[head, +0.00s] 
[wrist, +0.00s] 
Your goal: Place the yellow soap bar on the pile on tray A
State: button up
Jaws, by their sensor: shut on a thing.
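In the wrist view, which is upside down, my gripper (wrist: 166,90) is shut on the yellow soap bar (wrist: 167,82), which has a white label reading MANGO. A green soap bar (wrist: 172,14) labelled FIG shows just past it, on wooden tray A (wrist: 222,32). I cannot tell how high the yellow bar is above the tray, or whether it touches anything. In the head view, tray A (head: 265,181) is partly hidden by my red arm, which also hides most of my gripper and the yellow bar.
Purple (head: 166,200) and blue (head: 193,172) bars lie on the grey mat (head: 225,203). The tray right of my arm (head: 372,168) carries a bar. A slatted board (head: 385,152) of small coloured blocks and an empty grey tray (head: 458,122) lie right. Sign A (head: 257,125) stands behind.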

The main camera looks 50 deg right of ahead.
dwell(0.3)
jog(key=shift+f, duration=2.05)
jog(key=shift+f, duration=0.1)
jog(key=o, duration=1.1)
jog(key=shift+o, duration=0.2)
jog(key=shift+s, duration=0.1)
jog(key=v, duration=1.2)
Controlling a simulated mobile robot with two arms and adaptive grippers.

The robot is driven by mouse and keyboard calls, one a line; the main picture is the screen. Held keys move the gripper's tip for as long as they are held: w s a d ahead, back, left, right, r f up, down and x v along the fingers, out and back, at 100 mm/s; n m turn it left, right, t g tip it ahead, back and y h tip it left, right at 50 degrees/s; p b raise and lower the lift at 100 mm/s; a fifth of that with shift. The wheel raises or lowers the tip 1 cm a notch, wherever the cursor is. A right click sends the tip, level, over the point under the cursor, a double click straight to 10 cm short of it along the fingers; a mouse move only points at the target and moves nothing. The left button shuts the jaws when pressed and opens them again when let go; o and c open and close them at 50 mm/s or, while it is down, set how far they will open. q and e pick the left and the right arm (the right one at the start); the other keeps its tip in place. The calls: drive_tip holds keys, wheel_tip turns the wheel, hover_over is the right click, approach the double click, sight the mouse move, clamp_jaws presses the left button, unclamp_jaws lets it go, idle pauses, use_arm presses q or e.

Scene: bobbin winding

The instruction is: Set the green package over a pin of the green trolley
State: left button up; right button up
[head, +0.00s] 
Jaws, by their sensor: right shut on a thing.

..............................

- [WRITTEN TASK] Reproduce the lines word for word, starting at the one holding "Scene: bobbin winding" and ending at the final line of the material above.

- [RESULT FOR THIS TASK]
Scene: bobbin winding

The instruction is: Set the green package over a pin of the green trolley
State: left button up; right button up
[head, +0.00s] 
Jaws, by their sensor: right shut on a thing.

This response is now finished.